Don’t Be Too Nice

There’s a discussion going on, Alice just described a very interesting solution to the problem at hand. You thought that things will wrap up now, but Bob has an idea as well. Of course that you let him start talking – everyone on the team value his opinion, and he usually has great inputs.

But, a minute into it you’re sure that Bob’s idea is completely missing an important point. Maybe he’s talking about a solution that you already assessed and realized doesn’t work in some edge cases. Or maybe it’s simply something that he’s not very experienced in and you’re 100% sure he’s missing information and is unaware he’s going against some best practices.
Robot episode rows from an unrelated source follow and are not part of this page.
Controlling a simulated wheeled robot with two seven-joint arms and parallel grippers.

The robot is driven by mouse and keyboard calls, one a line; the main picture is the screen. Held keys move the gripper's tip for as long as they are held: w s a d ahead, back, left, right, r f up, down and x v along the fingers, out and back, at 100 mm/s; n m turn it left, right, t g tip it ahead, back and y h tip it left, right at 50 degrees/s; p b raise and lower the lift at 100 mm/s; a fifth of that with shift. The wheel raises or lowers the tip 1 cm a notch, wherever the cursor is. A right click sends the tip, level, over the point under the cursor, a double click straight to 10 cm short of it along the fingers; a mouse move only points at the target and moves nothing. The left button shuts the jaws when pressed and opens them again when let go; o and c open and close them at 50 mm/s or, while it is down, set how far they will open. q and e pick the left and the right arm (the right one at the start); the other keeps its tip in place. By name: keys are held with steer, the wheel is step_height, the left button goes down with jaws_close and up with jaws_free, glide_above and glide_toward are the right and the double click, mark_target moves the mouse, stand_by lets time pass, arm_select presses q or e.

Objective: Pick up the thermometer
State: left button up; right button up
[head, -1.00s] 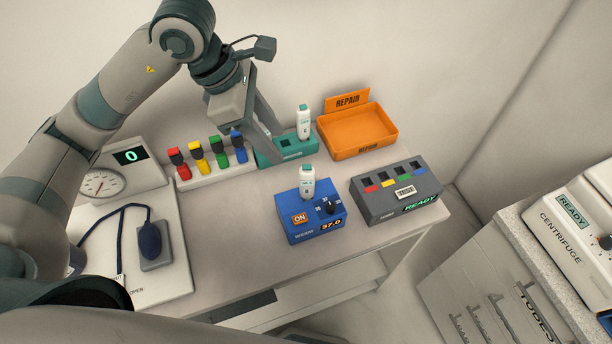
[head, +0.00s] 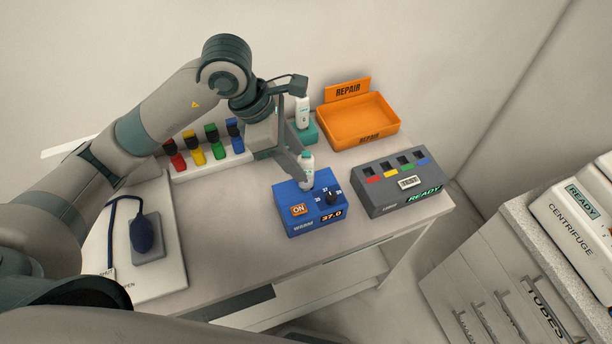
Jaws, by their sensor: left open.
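A white thermometer (head: 307,168) with a teal top stands upright in the blue box (head: 301,225), whose display reads 37.0 and which has an ON button. A similar white thermometer (head: 302,112) stands in the teal holder (head: 308,134) farther back. My left gripper (head: 299,171) is open, its visible finger pointing down just left of the front thermometer. Its other finger is hard to make out, and I cannot tell whether it touches the thermometer. My right gripper is not in view.
An orange REPAIR tray (head: 359,123) stands at the back right. A grey tester (head: 404,186) showing READY is right of the blue box. Red, yellow, green and blue pieces (head: 205,150) line the back left.

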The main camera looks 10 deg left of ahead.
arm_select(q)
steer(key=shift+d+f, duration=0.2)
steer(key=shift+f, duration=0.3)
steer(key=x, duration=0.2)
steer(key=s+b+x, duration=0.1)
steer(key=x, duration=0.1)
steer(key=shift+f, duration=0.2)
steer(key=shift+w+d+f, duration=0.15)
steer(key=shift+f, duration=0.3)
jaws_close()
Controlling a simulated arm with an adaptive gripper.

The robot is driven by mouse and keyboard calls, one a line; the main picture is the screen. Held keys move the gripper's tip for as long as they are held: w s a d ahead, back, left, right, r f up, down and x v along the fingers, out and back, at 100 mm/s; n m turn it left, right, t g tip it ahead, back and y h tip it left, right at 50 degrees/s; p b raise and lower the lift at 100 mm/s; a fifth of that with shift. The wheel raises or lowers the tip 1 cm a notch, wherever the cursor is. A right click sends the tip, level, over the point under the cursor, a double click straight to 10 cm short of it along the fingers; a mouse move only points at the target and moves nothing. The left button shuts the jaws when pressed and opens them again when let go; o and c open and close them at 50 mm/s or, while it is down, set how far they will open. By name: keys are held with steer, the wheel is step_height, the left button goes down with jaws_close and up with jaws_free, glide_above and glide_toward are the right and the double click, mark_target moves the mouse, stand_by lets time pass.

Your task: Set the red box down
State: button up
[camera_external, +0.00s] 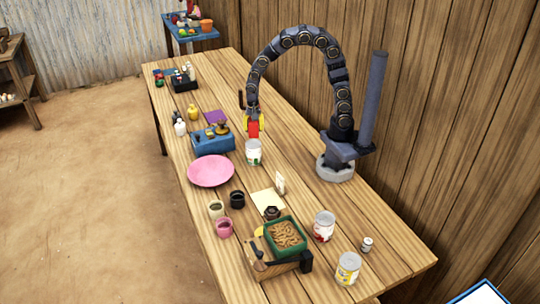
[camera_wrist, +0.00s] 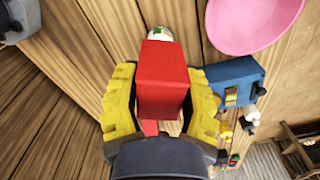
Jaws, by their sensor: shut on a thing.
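The red box (camera_external: 253,128) is in my gripper (camera_external: 253,119), above the wooden table behind a white and green can (camera_external: 254,155). In the wrist view the red box (camera_wrist: 162,80) sits between the two yellow fingers of my gripper (camera_wrist: 163,105), which are shut on it. The box's lower end and how far it is from the tabletop cannot be told exactly. The top of the can (camera_wrist: 160,34) shows just past the box in the wrist view.
A blue box-like stand (camera_external: 212,141) is left of my gripper, with a pink plate (camera_external: 211,171) in front of it. Cups, cans and a scale-like device with a green tray (camera_external: 286,222) crowd the near end. Bare planks (camera_external: 215,85) lie behind my gripper.

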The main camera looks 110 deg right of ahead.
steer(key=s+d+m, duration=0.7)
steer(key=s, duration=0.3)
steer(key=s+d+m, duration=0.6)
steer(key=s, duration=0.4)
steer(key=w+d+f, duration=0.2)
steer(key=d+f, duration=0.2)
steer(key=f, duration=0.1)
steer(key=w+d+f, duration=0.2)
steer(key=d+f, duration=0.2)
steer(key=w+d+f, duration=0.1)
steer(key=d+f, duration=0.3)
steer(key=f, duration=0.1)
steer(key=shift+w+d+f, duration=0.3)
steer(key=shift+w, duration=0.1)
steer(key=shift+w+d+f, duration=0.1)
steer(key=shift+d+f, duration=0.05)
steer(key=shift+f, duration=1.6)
Do you let him go on for 5 more minutes? Do you “entertain” his thoughts? While that might be the “nice” thing to do, is it really the best use of everyone’s time?

No. Don’t be so “Nice”.

Here in Israel we’re known for Chutzpah, and in situations like these it’s the best. This isn’t to say you should be rude, dismissive or offensive. I’m quite certain no one I’ve worked with would say that I’m rude or unpleasant. Never that – teams need trust and respect to operate.

Yet, there’s a difference between being rude and assertively pointing out that something has already been discussed, or is missing a key element. The whole team shouldn’t sit and listen just so everyone can get the satisfaction of having spoken.

Discussions should have a goal. And when a new sub-talk is started during a discussion that’s not going to get help getting to that goal, you should cut it short, right then and there.

I’ve recommended clients before to agree on protocols for not being overly nice. It should be the expected norm. I wouldn’t want to find out in retrospect that I had dragged on 5 people on a tangent.

Politely yet assertively state that you believe this is futile talk and why. Communication isn’t just being nice all the time, it’s also about efficacy.